Falência de usina dos Bumlai tem acordo secreto e administrador milionário
Usina São Fernando, em Dourados-MS. Foto Reprodução-Divulgação
Sete anos após falir, a Usina São Fernando, em Dourados (MS), atravessa um impasse: enquanto deve cerca de R$ 2 bilhões, um advogado recebeu milhões de honorários e, até agora, ex-funcionários não receberam nada de verbas rescisórias.
Foi feito um acordo entre o advogado e a usina, mas não se sabe quais são os termos, pois o documento está sob segredo de Justiça — os credores pediram, mas não tiveram acesso.
Patrimônio da família do empresário José Carlos Bumlai, o empreendimento passou entre 2013 e 2017 por uma recuperação judicial (RJ) que virou falência.
Quando isso ocorre, os bens da companhia são leiloados para quitar as dívidas com os credores — todos a quem a usina deve dinheiro, como bancos e ex-funcionários.
Mas, até agora, nenhum credor recebeu.
O único a receber foi o escritório do administrador judicial (AJ) responsável pelo caso, o advogado Vinicius Coutinho, que faturou R$ 15 milhões.
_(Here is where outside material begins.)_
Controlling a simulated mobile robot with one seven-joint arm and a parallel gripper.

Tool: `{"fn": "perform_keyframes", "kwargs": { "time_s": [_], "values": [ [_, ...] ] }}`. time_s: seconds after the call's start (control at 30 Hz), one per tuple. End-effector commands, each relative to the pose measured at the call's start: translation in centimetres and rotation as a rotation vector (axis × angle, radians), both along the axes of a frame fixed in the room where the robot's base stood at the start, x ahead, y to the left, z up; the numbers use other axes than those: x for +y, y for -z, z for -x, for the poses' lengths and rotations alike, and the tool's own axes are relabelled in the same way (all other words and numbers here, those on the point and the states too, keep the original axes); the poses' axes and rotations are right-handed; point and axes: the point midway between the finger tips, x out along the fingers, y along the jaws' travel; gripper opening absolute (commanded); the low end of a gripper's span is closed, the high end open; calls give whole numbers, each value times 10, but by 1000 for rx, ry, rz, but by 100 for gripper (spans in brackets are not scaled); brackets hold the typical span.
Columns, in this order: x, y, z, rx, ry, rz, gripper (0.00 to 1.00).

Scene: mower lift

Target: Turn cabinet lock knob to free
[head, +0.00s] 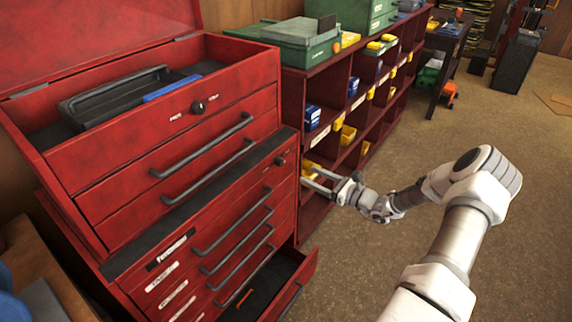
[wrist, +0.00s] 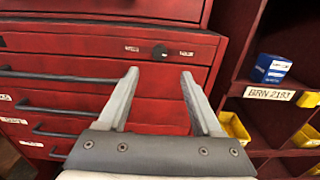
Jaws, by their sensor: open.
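A small dark lock knob (head: 280,160) sits at the upper right of the lower red cabinet's front. In the wrist view the knob (wrist: 159,51) lies between two small labels, just beyond my fingertips and between them in the picture. Its turned position is too small to read. A similar black knob (head: 198,107) with a label on each side is on the upper red chest. My gripper (head: 306,178) is in front of the cabinet's right side, open and empty. Its two fingers (wrist: 160,74) point towards the cabinet front, apart from the knob in the picture.
The bottom drawer (head: 262,290) of the lower cabinet stands open. Long grey handles (head: 235,222) cross the drawer fronts. A dark red shelf unit (head: 300,130) with yellow and blue bins stands right beside the cabinet. The floor (head: 520,200) to the right is clear.

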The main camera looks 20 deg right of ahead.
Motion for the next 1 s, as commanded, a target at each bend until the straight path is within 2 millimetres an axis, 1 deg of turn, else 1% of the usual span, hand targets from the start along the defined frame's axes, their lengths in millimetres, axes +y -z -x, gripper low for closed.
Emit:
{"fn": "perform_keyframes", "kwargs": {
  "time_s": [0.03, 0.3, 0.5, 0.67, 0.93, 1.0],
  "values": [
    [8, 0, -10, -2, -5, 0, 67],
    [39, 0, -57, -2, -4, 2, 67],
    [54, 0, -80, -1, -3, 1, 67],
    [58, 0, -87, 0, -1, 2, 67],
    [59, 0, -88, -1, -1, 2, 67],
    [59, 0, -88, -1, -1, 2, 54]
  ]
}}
Coutinho foi indicado para a função pelo então juiz Jonas Hass Silva Júnior. Segundo a legislação, cabe ao magistrado do caso escolher um AJ para fiscalizar a recuperação judicial.
Segundo o processo, ao qual o UOL teve acesso, é possível que o arrecadado nos leilões seja insuficiente para pagar a todos.
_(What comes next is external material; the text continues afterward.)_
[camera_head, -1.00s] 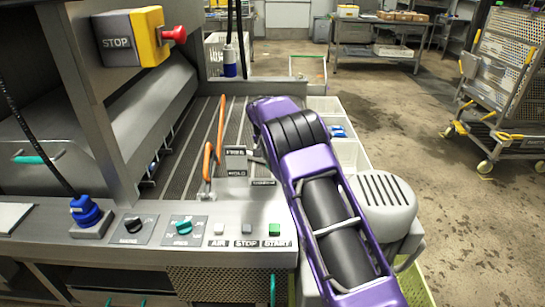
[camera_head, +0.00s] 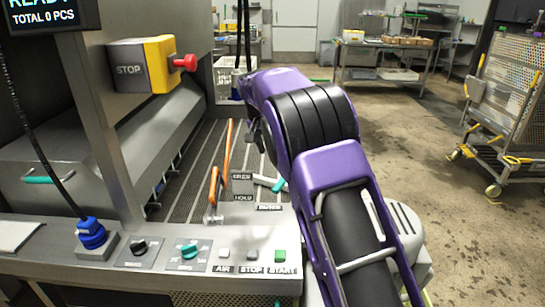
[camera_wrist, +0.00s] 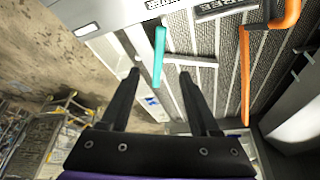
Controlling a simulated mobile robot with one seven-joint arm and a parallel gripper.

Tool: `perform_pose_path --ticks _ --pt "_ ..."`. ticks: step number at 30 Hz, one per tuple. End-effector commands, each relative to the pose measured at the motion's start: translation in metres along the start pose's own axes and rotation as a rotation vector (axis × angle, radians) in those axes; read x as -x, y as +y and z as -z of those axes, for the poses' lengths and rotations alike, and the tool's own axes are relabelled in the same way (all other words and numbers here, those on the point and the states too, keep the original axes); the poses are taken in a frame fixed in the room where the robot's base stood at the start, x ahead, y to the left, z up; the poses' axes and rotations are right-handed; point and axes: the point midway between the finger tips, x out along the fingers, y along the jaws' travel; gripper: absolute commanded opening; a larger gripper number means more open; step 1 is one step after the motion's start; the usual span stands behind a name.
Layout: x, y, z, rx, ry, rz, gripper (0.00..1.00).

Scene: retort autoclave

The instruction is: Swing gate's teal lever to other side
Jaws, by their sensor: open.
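The teal lever (camera_head: 279,185) sits at the right of the machine's front panel, on the end of a pale metal bar, beside small labels. In the wrist view the teal handle (camera_wrist: 159,55) lies just beyond my fingertips, with the pale bar running off to its right. My gripper (camera_wrist: 159,75) is open and empty, its two dark fingers apart and pointing toward the handle. I cannot tell whether they touch it. In the head view my purple arm hides most of my gripper. An orange bar (camera_head: 228,150) stands left of the lever; it also shows in the wrist view (camera_wrist: 245,75).
A slatted bed (camera_head: 190,160) lies behind the panel. Several knobs and buttons line the front panel (camera_head: 220,235). A yellow stop box with a red button (camera_head: 186,63) juts out above left. A wheeled rack (camera_head: 510,110) stands on open floor at the right.

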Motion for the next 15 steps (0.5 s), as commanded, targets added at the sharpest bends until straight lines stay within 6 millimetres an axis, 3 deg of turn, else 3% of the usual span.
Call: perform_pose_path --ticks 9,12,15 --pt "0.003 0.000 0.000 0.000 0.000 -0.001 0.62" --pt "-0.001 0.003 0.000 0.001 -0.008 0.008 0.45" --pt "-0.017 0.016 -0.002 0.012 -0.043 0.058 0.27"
Há, por exemplo, a estimativa que ex-funcionários recebam a rescisão apenas a partir de 2029.
Os autos mostram que diversos credores criticaram os honorários antecipados do AJ. Coutinho disse à reportagem que o juiz anterior autorizou a antecipação do seu pagamento.
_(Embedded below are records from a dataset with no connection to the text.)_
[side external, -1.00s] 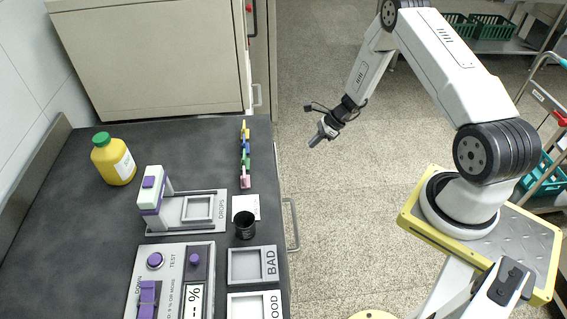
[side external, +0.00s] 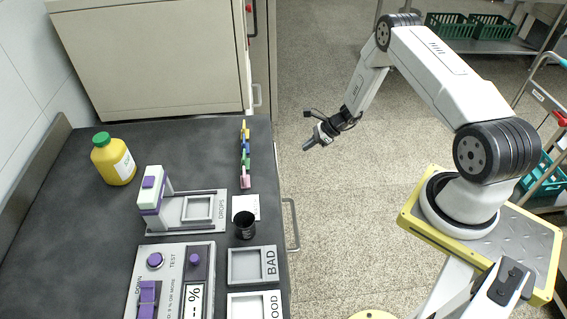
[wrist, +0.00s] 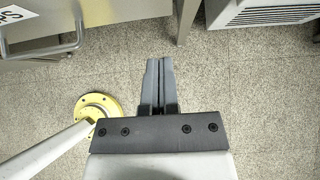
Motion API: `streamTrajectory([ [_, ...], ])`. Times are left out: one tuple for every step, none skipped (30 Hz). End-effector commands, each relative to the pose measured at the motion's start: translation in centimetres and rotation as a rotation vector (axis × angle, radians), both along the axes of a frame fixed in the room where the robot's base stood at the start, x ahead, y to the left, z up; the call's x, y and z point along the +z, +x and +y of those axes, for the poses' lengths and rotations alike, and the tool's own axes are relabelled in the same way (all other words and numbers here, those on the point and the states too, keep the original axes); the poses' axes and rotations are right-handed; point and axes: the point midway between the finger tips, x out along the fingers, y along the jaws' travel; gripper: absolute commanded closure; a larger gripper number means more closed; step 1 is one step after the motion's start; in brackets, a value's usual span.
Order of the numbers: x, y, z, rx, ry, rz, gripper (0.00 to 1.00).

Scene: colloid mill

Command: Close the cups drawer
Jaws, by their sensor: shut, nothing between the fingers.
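A drawer front with a grey bar handle (wrist: 55,45) shows at the upper left of the wrist view, with part of a white label at its corner. In the side view a bar handle (side external: 293,224) sticks out past the counter's right edge. The drawer under it is mostly hidden, and I cannot tell how far it stands out. My gripper (side external: 309,144) is shut and empty, over the floor to the right of the counter and apart from the handle. In the wrist view my gripper (wrist: 159,64) points to the right of the drawer handle.
The dark counter (side external: 100,235) holds a yellow bottle (side external: 114,160), a drops stand (side external: 197,210), a black cup (side external: 244,226) and a test panel (side external: 172,280). A beige cabinet (side external: 150,60) stands behind. The floor beside the counter is clear.

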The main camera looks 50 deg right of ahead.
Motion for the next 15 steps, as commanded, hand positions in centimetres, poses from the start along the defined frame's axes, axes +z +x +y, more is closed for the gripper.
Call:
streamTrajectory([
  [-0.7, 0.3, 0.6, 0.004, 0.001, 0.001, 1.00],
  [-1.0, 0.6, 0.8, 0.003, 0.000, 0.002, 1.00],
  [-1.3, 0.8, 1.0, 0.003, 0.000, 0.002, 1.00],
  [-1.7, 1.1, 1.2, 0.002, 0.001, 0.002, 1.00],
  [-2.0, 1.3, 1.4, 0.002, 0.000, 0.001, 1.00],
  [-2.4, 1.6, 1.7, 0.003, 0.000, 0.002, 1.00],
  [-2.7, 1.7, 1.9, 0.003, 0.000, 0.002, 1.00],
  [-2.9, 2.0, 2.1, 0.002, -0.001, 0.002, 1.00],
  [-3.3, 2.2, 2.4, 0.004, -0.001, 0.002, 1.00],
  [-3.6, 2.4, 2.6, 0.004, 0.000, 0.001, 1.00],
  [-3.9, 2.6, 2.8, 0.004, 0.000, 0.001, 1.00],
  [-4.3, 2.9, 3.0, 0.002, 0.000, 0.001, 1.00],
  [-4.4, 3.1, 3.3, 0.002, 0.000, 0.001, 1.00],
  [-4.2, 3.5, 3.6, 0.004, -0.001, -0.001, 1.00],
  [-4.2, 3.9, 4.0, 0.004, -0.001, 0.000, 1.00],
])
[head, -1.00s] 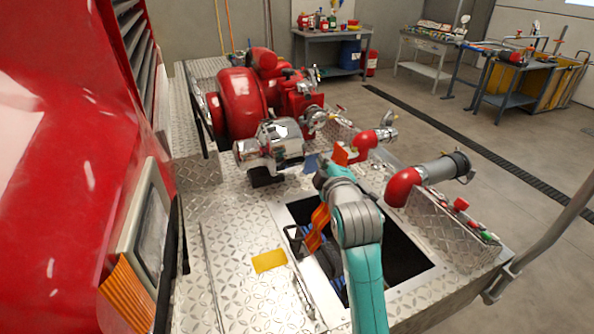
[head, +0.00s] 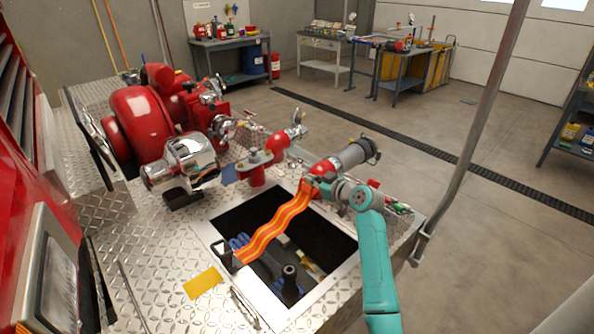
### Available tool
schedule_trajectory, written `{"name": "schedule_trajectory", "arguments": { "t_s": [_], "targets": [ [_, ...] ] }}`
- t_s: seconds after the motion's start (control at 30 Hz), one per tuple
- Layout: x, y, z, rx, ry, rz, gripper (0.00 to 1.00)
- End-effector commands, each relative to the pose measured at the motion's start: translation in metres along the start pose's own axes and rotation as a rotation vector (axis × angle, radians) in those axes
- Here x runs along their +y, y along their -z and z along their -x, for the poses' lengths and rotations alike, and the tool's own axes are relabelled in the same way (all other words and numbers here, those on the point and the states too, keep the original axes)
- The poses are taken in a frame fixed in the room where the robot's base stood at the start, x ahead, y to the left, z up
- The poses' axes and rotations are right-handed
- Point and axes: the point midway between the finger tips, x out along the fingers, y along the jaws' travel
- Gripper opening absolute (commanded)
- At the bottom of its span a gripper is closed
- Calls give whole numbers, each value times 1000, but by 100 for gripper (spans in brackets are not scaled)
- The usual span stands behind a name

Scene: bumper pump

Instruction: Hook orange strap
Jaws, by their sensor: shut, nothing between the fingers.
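The orange strap (head: 275,226), with yellow stripes, stretches in a wavy diagonal across the open hatch (head: 352,250). Its lower left end is at a dark bracket (head: 224,252) on the hatch's left edge. Its upper right end is at the hatch's far edge, beside my gripper. My gripper (head: 309,184) is shut at that upper end, close to the grey pipe outlet (head: 350,156). The fingertips are small and partly hidden, so I cannot tell whether they touch the strap or whether the strap end is on a hook.
Inside the hatch are blue hoses and a dark upright fitting (head: 290,282). A yellow plate (head: 203,283) lies on the tread-plate deck. The red pump (head: 140,120) and chrome housing (head: 182,160) stand at the left. A grey post (head: 480,125) rises at the right.

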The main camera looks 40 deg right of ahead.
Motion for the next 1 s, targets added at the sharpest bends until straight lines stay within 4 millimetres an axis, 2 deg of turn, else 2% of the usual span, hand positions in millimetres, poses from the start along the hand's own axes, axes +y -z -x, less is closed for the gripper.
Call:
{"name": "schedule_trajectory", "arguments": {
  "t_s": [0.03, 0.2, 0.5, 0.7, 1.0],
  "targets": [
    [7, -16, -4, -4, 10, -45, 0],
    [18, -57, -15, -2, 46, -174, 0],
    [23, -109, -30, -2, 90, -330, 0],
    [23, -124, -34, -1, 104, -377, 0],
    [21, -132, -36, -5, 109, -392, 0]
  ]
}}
Na decisão de 2017, à qual a reportagem teve acesso, o magistrado diz que o advogado — que foi AJ na recuperação e na falência da usina — se dedicou e fez um "excelente trabalho", considerando a complexidade do caso, a contratação de profissionais e o risco envolvido.
Mas advogados que questionam o adiantamento criticam o cálculo que definiu o valor a ser pago a Coutinho.
Segundo eles, o AJ considerou que deveria receber 5% de R$ 400 milhões, valor que a Pedra Agroindustrial, empresa que comprou a São Fernando, se comprometeu a pagar até 2041.
O que diz a lei
A lei determina que a remuneração do AJ é de até 5% do valor da dívida da empresa, e quem bate o martelo sobre o valor é o juiz do caso.
Dentro dessa lógica, a parte de Coutinho ficaria na casa de R$ 20 milhões — o valor seria completado em 17 anos, quando a antiga usina receberia o dinheiro para então quitar todas as dívidas.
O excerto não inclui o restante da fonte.